Peter, I've looked up babingtonite and hedenbergite:
hedenbergite is black, dark green, green-brown; brownish green in thin section.
babingtonite is dark greenish black.
I don't see hedenbergite listed on Mindat in Passaic Co.
I realize it would be a guess by a photo... what is the black in the middle photo?
It's dull black and I don't see a green tint.
Thanks, Kevin |
Those descriptions are good and reasonable. Hedenbergite, when it's in very thin hairs like it is in my photo, appears white, even though it would probably be dark if it were thicker. I'm not surprised that hedenbergite does not appear in the Mindat list for Passaic County - these hairs were earlier identified as something else, I think as acmite, which is a synonym for aegirine.
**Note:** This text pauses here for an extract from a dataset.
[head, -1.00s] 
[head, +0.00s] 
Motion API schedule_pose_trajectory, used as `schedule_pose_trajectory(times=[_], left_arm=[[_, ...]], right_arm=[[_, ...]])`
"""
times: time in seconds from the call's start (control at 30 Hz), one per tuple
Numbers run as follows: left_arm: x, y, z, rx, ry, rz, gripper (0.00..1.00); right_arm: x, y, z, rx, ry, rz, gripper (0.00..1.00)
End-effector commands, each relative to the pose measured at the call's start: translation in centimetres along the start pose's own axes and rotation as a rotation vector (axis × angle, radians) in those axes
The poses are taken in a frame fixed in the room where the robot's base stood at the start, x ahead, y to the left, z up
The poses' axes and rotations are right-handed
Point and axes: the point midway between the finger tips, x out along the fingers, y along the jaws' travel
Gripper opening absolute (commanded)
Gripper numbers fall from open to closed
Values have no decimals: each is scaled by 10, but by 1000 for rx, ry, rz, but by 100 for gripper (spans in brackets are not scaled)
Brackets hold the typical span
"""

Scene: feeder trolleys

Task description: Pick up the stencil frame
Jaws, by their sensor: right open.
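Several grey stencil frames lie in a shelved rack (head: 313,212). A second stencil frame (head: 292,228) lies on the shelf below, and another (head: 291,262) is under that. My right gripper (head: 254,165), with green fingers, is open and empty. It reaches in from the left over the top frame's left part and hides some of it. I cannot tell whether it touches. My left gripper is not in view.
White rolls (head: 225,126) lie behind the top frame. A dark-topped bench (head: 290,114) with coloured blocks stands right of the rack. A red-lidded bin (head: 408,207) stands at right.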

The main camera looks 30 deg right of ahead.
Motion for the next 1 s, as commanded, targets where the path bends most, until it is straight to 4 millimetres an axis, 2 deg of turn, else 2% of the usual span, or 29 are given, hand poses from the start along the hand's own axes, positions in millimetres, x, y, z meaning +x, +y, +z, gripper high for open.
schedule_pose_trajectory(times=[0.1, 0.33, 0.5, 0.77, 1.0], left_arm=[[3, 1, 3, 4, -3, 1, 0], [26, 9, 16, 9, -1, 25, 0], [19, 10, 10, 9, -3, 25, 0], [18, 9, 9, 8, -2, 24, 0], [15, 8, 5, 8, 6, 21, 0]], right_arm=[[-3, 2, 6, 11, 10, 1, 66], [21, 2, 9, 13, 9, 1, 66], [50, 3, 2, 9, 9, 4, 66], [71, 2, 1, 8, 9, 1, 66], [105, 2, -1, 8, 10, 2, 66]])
But the identification as hedenbergite was done by a highly accomplished professional structural mineralogist, it's been published in several peer-reviewed papers, and I think there's no doubt about it. Mindat will catch up eventually.
As for the black in the middle photo, it's hard to see much detail, but it appears dull, earthy, and not particularly crystal-shaped. I don't know what it is - perhaps a chlorite mineral, perhaps a manganese oxide. But without a closer view of it, I can't see it as babingtonite.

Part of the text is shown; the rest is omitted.